▸ INSTRUCTIONS TO FOLLOW
Repeat, exactly and completely, the material that follows. Omit the pictures.

%%

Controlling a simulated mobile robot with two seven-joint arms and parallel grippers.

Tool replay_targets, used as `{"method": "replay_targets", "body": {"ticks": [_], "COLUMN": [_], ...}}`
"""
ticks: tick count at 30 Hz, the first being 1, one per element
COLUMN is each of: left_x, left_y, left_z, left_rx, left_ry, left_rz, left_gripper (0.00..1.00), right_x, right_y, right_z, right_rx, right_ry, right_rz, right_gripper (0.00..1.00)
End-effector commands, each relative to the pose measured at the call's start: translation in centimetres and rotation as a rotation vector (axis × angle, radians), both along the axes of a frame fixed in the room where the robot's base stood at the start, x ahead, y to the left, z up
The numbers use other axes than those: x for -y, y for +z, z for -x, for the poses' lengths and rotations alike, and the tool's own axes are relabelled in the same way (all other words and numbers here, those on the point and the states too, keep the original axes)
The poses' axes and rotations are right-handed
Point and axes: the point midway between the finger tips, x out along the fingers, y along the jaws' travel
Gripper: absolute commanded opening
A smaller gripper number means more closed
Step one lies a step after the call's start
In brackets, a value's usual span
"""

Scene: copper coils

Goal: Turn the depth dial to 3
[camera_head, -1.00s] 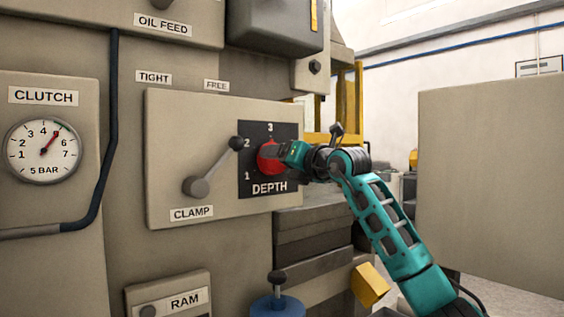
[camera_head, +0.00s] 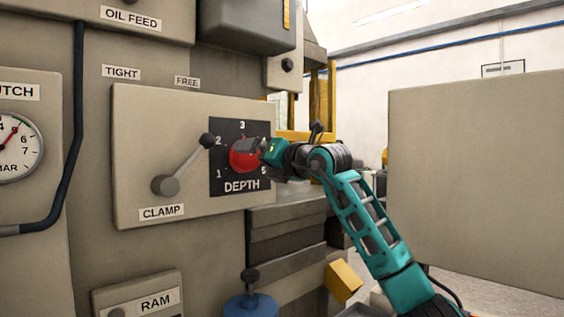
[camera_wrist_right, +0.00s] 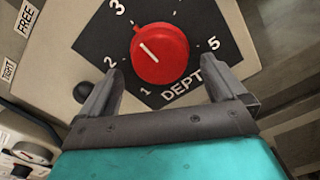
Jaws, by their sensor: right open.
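The depth dial (camera_head: 243,160) is a round red knob on a black plate (camera_head: 228,187) marked DEPTH, with 1, 2, 3 and 5 readable. In the right wrist view the dial (camera_wrist_right: 160,55) has a white line pointing up and left, roughly towards the 3; its exact setting is hard to tell. My right gripper (camera_head: 256,150) is at the dial and partly covers it in the head view. In the right wrist view its fingers (camera_wrist_right: 166,78) are spread wide, one on each side below the dial, with nothing held. My left gripper is not in view.
The clamp lever (camera_head: 184,165) with its dark ball end stands just left of the dial plate. A pressure gauge (camera_head: 14,147) is at the far left. A blue-based knob (camera_head: 250,304) and a yellow block (camera_head: 343,281) are below. A large beige panel (camera_head: 475,180) stands at right.

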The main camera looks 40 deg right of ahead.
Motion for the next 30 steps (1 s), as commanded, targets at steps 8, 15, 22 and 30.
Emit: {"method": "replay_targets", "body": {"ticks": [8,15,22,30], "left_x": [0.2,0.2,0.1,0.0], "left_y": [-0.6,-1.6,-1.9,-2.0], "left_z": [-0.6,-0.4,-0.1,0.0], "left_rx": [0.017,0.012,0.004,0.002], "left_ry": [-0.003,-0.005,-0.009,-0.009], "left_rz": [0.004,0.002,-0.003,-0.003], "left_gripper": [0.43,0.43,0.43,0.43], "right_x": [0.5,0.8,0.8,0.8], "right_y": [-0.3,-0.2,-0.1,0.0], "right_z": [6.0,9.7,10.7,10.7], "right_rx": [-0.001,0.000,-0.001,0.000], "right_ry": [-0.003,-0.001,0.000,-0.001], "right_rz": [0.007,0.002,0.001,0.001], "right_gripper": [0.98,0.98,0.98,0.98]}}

%%

▸ THE RESULT
Controlling a simulated mobile robot with two seven-joint arms and parallel grippers.

Tool replay_targets, used as `{"method": "replay_targets", "body": {"ticks": [_], "COLUMN": [_], ...}}`
"""
ticks: tick count at 30 Hz, the first being 1, one per element
COLUMN is each of: left_x, left_y, left_z, left_rx, left_ry, left_rz, left_gripper (0.00..1.00), right_x, right_y, right_z, right_rx, right_ry, right_rz, right_gripper (0.00..1.00)
End-effector commands, each relative to the pose measured at the call's start: translation in centimetres and rotation as a rotation vector (axis × angle, radians), both along the axes of a frame fixed in the room where the robot's base stood at the start, x ahead, y to the left, z up
The numbers use other axes than those: x for -y, y for +z, z for -x, for the poses' lengths and rotations alike, and the tool's own axes are relabelled in the same way (all other words and numbers here, those on the point and the states too, keep the original axes)
The poses' axes and rotations are right-handed
Point and axes: the point midway between the finger tips, x out along the fingers, y along the jaws' travel
Gripper: absolute commanded opening
A smaller gripper number means more closed
Step one lies a step after the call's start
In brackets, a value's usual span
"""

Scene: copper coils

Goal: Turn the depth dial to 3
[camera_head, -1.00s] 
[camera_head, +0.00s] 
[camera_wrist_right, +0.00s] 
Jaws, by their sensor: right open.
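The depth dial (camera_head: 243,160) is a round red knob on a black plate (camera_head: 228,187) marked DEPTH, with 1, 2, 3 and 5 readable. In the right wrist view the dial (camera_wrist_right: 160,55) has a white line pointing up and left, roughly towards the 3; its exact setting is hard to tell. My right gripper (camera_head: 256,150) is at the dial and partly covers it in the head view. In the right wrist view its fingers (camera_wrist_right: 166,78) are spread wide, one on each side below the dial, with nothing held. My left gripper is not in view.
The clamp lever (camera_head: 184,165) with its dark ball end stands just left of the dial plate. A pressure gauge (camera_head: 14,147) is at the far left. A blue-based knob (camera_head: 250,304) and a yellow block (camera_head: 343,281) are below. A large beige panel (camera_head: 475,180) stands at right.

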The main camera looks 40 deg right of ahead.
Motion for the next 30 steps (1 s), as commanded, targets at steps 8, 15, 22 and 30.
Emit: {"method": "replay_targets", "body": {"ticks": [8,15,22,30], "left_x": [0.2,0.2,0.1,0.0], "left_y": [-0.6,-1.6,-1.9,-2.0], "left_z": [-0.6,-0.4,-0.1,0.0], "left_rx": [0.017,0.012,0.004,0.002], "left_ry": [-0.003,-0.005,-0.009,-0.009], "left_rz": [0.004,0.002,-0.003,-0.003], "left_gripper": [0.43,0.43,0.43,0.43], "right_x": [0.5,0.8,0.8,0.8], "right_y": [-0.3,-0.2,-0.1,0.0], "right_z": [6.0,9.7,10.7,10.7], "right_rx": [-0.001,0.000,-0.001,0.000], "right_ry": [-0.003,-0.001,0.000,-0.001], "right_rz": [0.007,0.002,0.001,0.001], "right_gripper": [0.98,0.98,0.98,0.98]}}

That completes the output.